The structure is allocated with __GFP_ATOMIC so it is much more likely
to fail than a typical kernel memory allocation.

But I agree it does look like there is a quality of implementation issue
here.

> Fix this by passing override_rlimit into inc_rlimit_get_ucounts() and
> skip the comparison to max there if override_rlimit is set.

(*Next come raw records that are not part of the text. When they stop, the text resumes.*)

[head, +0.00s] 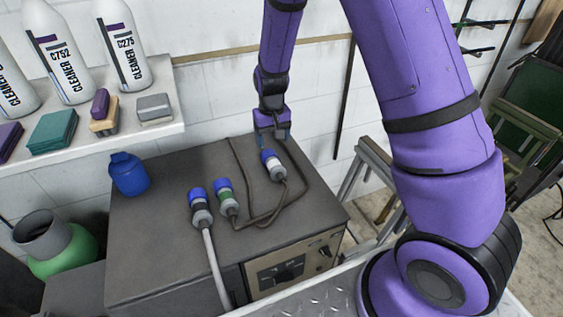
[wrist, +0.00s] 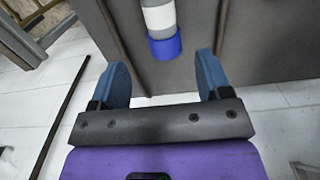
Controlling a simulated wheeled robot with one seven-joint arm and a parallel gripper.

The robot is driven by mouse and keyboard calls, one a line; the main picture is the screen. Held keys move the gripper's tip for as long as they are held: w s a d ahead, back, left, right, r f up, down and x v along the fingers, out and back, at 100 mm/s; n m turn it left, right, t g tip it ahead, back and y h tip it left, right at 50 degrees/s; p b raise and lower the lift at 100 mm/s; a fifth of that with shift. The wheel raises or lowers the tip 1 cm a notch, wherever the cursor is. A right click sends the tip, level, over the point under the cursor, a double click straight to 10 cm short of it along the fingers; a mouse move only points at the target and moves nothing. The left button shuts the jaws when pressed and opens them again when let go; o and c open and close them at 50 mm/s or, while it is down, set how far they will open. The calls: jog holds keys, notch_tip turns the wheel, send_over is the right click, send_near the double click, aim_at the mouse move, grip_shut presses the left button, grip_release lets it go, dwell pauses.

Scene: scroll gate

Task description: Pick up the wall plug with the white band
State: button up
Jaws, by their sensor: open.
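The wall plug with the white band (head: 273,167) lies on the dark cabinet top, towards its back right, with its blue end facing my gripper. In the wrist view the same plug (wrist: 160,22) shows its white band and blue end, and its far part is cut off by the top edge. My gripper (head: 272,137) is just behind the plug's blue end. In the wrist view my two blue fingers (wrist: 162,72) are apart, with nothing between them. The plug lies ahead of them, roughly in line with the gap.
A green-banded plug (head: 227,198) and a black-banded plug (head: 201,209) lie to the left on the cabinet (head: 150,235), with cables trailing. A blue jar (head: 128,174) stands at its left. The white shelf (head: 105,150) holds bottles and sponges. The wall is close behind.

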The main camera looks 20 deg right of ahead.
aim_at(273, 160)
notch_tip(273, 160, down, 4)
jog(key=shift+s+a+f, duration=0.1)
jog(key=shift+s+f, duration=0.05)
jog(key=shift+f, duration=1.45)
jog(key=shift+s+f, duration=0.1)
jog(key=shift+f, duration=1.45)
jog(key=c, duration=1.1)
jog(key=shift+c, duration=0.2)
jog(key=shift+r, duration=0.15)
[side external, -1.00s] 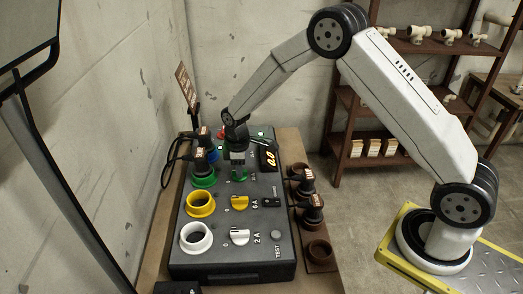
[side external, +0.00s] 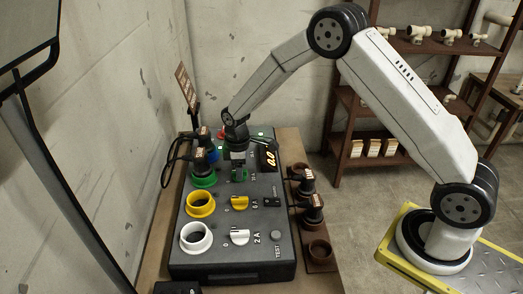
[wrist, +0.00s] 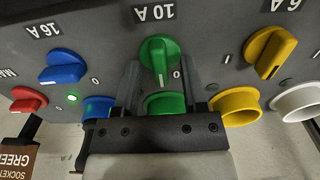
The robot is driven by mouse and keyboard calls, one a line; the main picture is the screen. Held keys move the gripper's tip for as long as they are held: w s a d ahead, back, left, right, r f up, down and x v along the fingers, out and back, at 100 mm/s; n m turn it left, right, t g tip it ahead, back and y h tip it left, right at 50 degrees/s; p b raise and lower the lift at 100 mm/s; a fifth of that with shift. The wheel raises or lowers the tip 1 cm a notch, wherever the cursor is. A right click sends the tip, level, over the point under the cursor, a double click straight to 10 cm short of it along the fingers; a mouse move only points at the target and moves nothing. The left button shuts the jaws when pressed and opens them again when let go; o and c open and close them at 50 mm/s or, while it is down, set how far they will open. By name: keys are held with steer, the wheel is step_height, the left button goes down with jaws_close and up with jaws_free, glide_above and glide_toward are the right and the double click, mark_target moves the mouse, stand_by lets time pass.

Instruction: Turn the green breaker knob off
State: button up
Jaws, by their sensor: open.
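The green knob (wrist: 159,58) under the 10 A label shows in the wrist view. Its grip bar runs nearly straight up and down in that picture, with a 0 mark at its lower right. My gripper (wrist: 160,66) is open, with one finger to each side of the knob. I see gaps between the fingers and the bar. In the side external view my gripper (side external: 238,172) points down over the panel and mostly hides the green knob.
The panel (side external: 262,226) also carries a yellow knob (side external: 240,203), a white knob (side external: 239,237) and a blue knob (wrist: 64,67). Ring sockets line its left side, with a black plug (side external: 203,160) at the green one.

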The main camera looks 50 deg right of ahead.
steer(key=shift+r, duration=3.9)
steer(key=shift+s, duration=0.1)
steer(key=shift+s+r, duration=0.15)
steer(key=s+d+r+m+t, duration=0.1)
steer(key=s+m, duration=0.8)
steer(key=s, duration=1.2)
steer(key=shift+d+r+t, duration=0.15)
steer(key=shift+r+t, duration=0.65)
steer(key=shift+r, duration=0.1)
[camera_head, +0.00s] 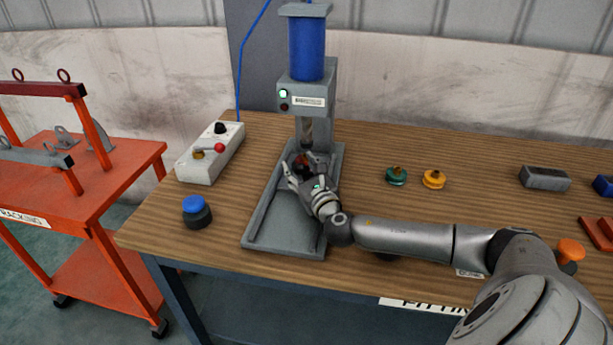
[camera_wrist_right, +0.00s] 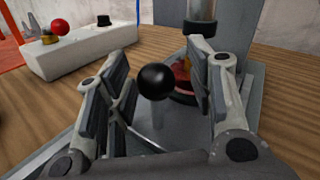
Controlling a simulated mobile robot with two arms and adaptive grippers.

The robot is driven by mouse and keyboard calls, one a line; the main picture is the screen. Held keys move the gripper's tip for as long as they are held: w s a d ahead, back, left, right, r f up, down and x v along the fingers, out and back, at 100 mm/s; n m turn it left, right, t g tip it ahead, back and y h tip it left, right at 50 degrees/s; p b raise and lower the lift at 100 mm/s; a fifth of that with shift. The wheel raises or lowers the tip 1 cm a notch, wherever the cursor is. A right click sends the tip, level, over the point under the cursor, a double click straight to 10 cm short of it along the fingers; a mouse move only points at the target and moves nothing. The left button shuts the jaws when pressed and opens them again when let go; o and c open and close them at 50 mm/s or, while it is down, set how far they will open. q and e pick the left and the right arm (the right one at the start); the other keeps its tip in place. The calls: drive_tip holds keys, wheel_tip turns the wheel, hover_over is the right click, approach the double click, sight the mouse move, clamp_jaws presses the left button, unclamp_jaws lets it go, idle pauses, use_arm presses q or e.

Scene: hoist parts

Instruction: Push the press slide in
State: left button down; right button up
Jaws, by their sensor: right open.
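The press, with a blue cylinder (camera_head: 307,50) on a grey body, stands at the back of the wooden table. Its grey rimmed base (camera_head: 284,232) extends toward me. In the right wrist view, a round black knob (camera_wrist_right: 156,81) on a pale post shows between the open fingers of my right gripper (camera_wrist_right: 160,95). I cannot tell whether either finger touches it. Behind the knob, a reddish part (camera_wrist_right: 182,75) sits below the press ram (camera_wrist_right: 200,14). In the head view, my right gripper (camera_head: 300,180) is over the base and hides much of the slide. My left gripper is out of view.
A white control box (camera_head: 211,155) and a blue button (camera_head: 196,208) are left of the press. An orange cart (camera_head: 130,160) stands left of the table.

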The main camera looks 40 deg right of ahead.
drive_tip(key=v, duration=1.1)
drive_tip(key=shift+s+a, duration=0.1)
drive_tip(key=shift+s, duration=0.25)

This
> effectively restores the old behavior.

Instead please just give the container and unlimited number of siginfo
structures it can play with.

The maximum for rlimit(RLIM_SIGPENDING) is the rlimit(RLIM_SIGPENDING)
value when the user namespace is created.

Given that it took 3 and half years to report this.  I am going to
say this really looks like a userspace bug.

Beyond that your patch is actually buggy, and should not be applied.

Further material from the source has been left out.